An absolute belter of a long read (and it is very long, you have been warned) covering pretty much everything discussed in this thread in today’s Guardian.

One important factor it mentions which had never previously occurred to me (or been mentioned in the thread) is simple demographics.


The plea that conservatives have become an oppressed minority, especially on campuses, is reshaping politics across the west, with some frightening consequences in the form of the “alt-right” and resurgent nationalism. It draws energy from the sense that the left is uniquely intolerant of dissent, and is allowing its cultural and moral worldview to interfere with the pursuit of knowledge. The humanities are viewed as the worst culprits, having turned “truth” into a political issue that is ultimately a matter of perspective. For many free speech advocates, this sinister moral agenda is seeking to colonise other disciplines, including even the natural sciences.

But these emotive claims are often concealing something more prosaic though no less troubling for conservatives: demography is against them. In Britain, the way voting behaviour now correlates with age is quite startling: in the 2017 general election, Labour beat Conservatives by 66% to 19% among 18-19 year-olds, while these numbers were roughly reversed among the over-70s. The age at which someone becomes more likely to vote Conservative than Labour is 47 and rising. If this is a “cohort effect”, as appears likely, this means that younger people will retain these political views as they grow older, rather than shift to the right.

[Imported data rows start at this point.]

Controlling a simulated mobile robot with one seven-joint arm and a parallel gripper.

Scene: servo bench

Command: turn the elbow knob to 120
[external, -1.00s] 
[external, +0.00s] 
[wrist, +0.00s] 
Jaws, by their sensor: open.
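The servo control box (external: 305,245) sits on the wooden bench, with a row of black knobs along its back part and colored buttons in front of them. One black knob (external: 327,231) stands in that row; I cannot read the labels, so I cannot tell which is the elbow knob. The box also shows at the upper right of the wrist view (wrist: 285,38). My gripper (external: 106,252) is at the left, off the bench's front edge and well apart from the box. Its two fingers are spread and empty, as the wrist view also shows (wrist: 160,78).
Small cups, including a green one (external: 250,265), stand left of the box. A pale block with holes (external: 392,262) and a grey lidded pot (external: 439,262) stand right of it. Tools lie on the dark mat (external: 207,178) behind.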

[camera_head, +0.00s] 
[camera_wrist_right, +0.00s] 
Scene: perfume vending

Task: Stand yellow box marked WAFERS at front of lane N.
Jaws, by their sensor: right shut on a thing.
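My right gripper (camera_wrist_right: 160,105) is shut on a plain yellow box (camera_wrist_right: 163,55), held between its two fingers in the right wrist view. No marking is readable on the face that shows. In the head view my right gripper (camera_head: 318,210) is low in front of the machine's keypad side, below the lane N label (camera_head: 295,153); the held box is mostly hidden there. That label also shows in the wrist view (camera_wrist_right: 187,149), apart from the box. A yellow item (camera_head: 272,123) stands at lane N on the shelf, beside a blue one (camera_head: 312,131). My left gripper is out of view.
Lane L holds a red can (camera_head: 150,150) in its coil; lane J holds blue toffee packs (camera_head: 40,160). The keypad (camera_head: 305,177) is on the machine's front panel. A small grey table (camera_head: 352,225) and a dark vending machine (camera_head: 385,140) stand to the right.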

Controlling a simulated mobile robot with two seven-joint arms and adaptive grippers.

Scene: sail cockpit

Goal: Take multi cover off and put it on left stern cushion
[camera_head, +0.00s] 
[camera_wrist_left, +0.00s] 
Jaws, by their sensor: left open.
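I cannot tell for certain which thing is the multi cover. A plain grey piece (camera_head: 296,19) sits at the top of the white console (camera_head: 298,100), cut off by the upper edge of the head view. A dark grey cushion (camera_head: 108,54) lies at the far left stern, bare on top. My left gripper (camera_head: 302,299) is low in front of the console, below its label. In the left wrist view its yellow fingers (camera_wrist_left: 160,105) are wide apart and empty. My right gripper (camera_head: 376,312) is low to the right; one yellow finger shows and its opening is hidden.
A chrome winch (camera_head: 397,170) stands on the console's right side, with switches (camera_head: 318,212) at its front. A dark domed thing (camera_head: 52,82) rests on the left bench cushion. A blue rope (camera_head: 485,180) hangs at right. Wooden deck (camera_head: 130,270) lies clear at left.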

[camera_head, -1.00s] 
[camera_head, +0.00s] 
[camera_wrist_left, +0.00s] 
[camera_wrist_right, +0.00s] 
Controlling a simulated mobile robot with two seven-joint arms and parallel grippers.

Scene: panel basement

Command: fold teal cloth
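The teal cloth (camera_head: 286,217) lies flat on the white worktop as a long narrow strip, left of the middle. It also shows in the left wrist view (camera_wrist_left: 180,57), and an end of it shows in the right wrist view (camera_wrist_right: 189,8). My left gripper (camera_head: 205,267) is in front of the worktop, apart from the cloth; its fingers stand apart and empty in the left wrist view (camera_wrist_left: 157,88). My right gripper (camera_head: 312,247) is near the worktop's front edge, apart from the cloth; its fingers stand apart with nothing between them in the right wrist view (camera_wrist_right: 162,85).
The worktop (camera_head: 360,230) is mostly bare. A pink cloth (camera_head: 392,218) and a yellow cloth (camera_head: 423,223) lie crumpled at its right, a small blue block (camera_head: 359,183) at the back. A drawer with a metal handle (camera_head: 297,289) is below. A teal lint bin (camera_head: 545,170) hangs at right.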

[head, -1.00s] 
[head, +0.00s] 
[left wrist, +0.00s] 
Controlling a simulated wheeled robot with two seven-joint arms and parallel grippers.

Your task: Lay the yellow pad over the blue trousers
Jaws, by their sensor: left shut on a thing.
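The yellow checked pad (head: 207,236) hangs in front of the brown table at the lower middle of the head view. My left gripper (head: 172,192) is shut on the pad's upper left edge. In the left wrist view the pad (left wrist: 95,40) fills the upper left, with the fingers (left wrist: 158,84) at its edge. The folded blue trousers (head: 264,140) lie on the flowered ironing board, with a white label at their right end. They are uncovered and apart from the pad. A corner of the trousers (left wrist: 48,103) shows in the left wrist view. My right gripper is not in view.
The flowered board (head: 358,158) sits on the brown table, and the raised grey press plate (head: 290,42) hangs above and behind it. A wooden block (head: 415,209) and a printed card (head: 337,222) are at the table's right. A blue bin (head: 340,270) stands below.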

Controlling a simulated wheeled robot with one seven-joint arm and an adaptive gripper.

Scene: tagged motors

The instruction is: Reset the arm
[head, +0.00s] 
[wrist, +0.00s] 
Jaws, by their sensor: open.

Given that graduates also tend to lean more to the left than non-graduates, and the number of graduates is increasing, it is scarcely any surprise that universities now provoke anxiety among conservative commentators and politicians. As Sachs has shown in the US context, the fact that no-platforming protests are more often led from the left is due to the far larger number of leftwing students, and not a reflection on leftwing values. Of course, this doesn’t make it acceptable for conservative students to feel unwelcome or uncomfortable, any more than it is acceptable for other minorities to feel that way. But nor does it imply that a typical leftwing individual is any more censorious than a typical rightwing one.
 
Data shows a surprising campus free speech problem: left-wingers being fired for their opinions

https://www.vox.com/policy-and-poli...t=chorus&utm_medium=social&utm_source=twitter

The raw numbers here should already raise questions about the so-called political correctness epidemic. According to the Department of Education, there are 4,583 colleges and universities in the United States (including two- and four-year institutions). The fact that there were roughly only 60 incidents in the past two years suggests that free speech crises are extremely rare events and don’t define university life in the way that critics suggest.